-- start of GIVEN DATA --

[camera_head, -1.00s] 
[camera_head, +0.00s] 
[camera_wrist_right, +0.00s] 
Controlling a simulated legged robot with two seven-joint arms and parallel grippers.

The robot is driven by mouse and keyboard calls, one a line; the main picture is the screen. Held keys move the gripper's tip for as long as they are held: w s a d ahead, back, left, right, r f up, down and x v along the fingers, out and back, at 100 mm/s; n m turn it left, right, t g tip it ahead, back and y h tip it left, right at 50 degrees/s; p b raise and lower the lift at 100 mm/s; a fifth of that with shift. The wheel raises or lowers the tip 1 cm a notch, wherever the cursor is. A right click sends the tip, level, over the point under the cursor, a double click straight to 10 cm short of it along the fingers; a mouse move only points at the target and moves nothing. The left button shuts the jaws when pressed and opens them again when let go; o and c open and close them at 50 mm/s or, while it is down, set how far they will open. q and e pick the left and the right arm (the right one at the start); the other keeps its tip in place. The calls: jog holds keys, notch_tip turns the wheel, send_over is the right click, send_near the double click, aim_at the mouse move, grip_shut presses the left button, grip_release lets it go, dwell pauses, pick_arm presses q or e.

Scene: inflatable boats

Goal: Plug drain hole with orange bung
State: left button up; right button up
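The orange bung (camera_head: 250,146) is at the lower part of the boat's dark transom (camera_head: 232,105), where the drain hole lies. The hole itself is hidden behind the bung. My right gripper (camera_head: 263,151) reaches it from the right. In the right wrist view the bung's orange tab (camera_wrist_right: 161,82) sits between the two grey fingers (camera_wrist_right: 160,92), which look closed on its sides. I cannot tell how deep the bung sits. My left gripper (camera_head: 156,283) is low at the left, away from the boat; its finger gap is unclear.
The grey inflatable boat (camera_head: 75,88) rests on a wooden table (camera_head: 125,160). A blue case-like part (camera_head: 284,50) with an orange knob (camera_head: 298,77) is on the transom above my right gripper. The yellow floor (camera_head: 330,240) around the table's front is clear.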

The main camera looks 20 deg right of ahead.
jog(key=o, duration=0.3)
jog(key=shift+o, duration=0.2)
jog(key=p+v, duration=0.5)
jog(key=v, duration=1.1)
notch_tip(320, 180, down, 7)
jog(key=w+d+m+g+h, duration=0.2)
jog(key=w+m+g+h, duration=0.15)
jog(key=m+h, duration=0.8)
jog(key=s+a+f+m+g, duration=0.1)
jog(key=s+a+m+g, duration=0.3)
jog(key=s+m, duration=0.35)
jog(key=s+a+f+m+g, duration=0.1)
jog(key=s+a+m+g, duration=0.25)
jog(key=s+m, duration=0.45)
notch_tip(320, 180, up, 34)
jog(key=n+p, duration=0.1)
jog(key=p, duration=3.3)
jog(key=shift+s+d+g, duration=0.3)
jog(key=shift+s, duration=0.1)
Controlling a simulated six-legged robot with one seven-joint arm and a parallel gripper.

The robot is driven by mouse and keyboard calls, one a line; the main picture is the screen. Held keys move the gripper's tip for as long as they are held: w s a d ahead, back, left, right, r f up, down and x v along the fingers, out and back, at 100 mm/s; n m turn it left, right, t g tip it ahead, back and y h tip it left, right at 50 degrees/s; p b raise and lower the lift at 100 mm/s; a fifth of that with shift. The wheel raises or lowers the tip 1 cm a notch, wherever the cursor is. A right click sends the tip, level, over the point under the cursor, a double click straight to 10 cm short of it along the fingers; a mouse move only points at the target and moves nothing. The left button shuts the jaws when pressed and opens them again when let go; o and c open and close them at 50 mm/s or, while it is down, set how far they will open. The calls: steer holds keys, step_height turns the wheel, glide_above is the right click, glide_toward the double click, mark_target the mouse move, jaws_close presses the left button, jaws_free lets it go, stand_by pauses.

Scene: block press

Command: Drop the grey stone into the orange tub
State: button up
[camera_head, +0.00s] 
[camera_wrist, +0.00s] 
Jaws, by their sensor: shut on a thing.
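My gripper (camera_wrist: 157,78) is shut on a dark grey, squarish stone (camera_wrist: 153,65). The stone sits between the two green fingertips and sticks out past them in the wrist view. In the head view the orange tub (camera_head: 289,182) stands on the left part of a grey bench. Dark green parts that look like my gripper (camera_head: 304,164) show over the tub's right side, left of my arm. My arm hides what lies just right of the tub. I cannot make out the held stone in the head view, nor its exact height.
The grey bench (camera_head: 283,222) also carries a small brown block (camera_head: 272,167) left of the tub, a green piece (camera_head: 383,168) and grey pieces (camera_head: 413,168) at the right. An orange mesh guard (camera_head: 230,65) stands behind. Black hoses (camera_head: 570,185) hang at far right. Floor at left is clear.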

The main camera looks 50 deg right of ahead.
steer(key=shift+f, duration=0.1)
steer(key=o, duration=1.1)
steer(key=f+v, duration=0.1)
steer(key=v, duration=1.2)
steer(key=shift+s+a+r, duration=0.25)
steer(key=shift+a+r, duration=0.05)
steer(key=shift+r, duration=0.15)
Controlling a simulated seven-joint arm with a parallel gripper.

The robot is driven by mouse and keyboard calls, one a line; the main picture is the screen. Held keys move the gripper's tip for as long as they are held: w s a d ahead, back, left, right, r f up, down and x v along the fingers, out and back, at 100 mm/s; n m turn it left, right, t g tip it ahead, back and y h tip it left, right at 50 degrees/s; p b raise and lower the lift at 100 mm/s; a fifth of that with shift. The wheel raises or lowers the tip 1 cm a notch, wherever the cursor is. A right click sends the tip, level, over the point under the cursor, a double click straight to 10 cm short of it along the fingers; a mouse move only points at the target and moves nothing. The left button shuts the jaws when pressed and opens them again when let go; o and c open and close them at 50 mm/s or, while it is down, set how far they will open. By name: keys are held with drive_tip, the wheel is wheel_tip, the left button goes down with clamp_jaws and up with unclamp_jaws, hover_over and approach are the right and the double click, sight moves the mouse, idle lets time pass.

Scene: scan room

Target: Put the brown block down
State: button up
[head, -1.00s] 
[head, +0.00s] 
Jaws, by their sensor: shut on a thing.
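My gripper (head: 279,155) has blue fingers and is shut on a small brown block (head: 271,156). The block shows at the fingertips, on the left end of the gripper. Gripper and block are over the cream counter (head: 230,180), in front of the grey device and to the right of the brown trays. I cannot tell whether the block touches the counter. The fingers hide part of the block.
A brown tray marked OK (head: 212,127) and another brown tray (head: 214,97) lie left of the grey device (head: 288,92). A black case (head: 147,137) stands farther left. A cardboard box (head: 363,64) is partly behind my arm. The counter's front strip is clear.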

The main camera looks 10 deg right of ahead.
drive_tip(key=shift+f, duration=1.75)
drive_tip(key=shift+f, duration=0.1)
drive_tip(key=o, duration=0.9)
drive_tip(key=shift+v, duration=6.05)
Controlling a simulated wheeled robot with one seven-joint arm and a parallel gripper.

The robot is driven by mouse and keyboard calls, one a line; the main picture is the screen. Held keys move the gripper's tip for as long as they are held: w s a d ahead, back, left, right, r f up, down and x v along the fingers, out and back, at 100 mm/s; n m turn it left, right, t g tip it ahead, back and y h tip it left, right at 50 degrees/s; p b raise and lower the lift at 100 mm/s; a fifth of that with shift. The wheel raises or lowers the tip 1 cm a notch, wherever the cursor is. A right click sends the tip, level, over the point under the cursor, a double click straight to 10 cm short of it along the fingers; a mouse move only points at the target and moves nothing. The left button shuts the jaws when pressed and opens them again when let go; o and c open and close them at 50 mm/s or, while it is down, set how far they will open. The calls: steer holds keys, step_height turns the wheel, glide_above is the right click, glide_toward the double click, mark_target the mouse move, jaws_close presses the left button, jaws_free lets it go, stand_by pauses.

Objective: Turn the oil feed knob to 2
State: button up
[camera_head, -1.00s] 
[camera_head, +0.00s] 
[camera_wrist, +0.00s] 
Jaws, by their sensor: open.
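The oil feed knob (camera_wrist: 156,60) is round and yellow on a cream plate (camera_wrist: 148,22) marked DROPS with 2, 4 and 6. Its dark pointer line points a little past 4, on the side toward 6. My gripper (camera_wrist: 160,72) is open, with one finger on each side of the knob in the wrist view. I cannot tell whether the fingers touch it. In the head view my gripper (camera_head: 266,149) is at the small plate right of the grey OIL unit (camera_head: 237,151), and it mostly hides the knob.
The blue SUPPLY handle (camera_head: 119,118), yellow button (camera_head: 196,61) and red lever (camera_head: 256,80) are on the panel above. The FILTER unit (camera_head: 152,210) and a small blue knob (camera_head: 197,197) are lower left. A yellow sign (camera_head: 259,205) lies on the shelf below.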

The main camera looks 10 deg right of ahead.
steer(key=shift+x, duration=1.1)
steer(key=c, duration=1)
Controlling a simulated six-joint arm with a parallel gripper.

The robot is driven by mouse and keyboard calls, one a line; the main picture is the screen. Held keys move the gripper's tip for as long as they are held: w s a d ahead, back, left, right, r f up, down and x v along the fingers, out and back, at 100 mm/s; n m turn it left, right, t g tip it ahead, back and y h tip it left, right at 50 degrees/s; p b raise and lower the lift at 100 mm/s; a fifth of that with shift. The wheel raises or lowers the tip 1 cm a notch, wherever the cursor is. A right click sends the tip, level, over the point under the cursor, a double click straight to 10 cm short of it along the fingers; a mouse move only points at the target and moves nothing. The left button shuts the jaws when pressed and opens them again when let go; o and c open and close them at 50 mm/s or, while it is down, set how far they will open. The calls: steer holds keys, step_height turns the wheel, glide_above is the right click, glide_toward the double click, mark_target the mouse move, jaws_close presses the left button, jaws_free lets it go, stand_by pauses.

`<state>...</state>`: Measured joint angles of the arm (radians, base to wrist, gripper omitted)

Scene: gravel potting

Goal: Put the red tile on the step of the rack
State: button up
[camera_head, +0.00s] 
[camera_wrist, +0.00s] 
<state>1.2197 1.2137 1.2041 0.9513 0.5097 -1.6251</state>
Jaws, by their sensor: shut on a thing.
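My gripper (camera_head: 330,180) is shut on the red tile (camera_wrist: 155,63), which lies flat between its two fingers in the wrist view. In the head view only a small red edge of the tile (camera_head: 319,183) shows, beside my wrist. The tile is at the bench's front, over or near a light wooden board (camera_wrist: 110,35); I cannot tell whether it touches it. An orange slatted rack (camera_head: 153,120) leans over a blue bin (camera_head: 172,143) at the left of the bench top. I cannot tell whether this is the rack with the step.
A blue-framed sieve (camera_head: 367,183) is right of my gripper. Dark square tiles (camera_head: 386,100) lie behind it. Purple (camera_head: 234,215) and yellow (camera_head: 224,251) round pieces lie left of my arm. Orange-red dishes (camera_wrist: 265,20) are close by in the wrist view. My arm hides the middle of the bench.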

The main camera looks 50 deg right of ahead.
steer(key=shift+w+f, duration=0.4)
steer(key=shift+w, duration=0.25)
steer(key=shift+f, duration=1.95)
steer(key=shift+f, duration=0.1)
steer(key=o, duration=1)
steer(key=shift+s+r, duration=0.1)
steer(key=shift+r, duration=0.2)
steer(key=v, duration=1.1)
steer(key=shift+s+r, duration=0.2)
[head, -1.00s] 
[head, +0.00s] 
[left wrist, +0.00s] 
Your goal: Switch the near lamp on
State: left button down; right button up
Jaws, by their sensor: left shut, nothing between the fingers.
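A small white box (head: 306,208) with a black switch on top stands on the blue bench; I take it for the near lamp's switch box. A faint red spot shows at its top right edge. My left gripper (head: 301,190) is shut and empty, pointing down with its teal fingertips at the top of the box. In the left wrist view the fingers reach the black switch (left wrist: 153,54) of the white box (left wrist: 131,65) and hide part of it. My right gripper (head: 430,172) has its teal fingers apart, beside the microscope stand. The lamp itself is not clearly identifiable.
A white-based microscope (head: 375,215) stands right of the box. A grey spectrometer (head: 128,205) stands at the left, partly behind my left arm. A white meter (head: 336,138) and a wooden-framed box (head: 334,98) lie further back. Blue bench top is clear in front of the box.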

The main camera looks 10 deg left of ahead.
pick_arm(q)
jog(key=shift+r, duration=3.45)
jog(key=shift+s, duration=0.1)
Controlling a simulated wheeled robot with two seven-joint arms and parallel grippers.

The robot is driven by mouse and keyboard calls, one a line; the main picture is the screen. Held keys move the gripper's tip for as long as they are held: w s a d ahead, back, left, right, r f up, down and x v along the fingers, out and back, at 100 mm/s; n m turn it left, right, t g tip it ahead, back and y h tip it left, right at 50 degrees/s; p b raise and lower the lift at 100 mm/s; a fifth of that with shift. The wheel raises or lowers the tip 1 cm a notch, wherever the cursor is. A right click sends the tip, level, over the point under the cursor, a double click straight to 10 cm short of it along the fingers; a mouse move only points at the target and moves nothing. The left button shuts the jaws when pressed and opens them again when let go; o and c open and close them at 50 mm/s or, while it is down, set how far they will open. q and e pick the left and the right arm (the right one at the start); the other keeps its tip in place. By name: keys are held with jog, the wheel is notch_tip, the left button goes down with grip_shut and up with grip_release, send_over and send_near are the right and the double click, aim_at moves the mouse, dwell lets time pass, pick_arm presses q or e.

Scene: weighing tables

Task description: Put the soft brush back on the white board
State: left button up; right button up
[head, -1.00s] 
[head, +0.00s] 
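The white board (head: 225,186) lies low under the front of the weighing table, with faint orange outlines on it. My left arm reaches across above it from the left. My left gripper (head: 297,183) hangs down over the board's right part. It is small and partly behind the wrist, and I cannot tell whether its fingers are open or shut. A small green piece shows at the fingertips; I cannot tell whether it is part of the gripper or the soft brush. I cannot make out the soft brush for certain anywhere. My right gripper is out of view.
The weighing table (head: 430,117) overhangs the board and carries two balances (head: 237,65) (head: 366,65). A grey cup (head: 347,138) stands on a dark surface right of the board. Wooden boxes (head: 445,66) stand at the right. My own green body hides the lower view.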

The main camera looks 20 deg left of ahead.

-- end of GIVEN DATA --

§ GOAL
Verbatim output is expected for the lines from the start of the data to the line in which "Controlling a simulated legged" appears, both included.

§ FINAL RESULT
[camera_head, -1.00s] 
[camera_head, +0.00s] 
[camera_wrist_right, +0.00s] 
Controlling a simulated legged robot with two seven-joint arms and parallel grippers.

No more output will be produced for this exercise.